● **DIRECTIVE**:
In your copy, include every line of the listing below exactly but none of the pictures.

● **DATA SHOWN**:

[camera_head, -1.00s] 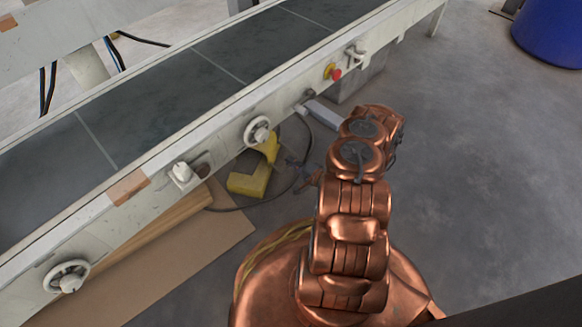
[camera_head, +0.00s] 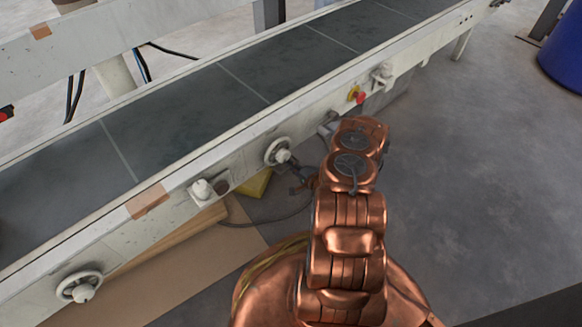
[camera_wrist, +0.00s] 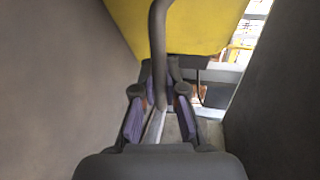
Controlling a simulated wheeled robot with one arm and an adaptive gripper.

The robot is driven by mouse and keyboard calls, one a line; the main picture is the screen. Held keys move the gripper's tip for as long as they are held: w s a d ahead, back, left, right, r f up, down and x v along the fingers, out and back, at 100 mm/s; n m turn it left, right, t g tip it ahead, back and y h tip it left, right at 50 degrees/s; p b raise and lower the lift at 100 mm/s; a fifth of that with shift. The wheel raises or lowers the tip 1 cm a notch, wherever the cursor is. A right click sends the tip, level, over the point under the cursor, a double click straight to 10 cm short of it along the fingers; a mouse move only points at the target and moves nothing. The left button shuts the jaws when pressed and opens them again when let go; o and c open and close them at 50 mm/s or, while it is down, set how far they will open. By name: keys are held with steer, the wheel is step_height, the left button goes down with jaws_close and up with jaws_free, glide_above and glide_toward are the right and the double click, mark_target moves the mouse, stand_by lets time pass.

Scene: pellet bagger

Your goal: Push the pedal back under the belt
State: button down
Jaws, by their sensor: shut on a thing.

● **THE REPLY**:
[camera_head, -1.00s] 
[camera_head, +0.00s] 
[camera_wrist, +0.00s] 
Controlling a simulated wheeled robot with one arm and an adaptive gripper.

The robot is driven by mouse and keyboard calls, one a line; the main picture is the screen. Held keys move the gripper's tip for as long as they are held: w s a d ahead, back, left, right, r f up, down and x v along the fingers, out and back, at 100 mm/s; n m turn it left, right, t g tip it ahead, back and y h tip it left, right at 50 degrees/s; p b raise and lower the lift at 100 mm/s; a fifth of that with shift. The wheel raises or lowers the tip 1 cm a notch, wherever the cursor is. A right click sends the tip, level, over the point under the cursor, a double click straight to 10 cm short of it along the fingers; a mouse move only points at the target and moves nothing. The left button shuts the jaws when pressed and opens them again when let go; o and c open and close them at 50 mm/s or, while it is down, set how far they will open. By name: keys are held with steer, the wheel is step_height, the left button goes down with jaws_close and up with jaws_free, glide_above and glide_toward are the right and the double click, mark_target moves the mouse, stand_by lets time pass.

Scene: pellet bagger

Your goal: Push the pedal back under the belt
State: button down
Jaws, by their sensor: shut on a thing.

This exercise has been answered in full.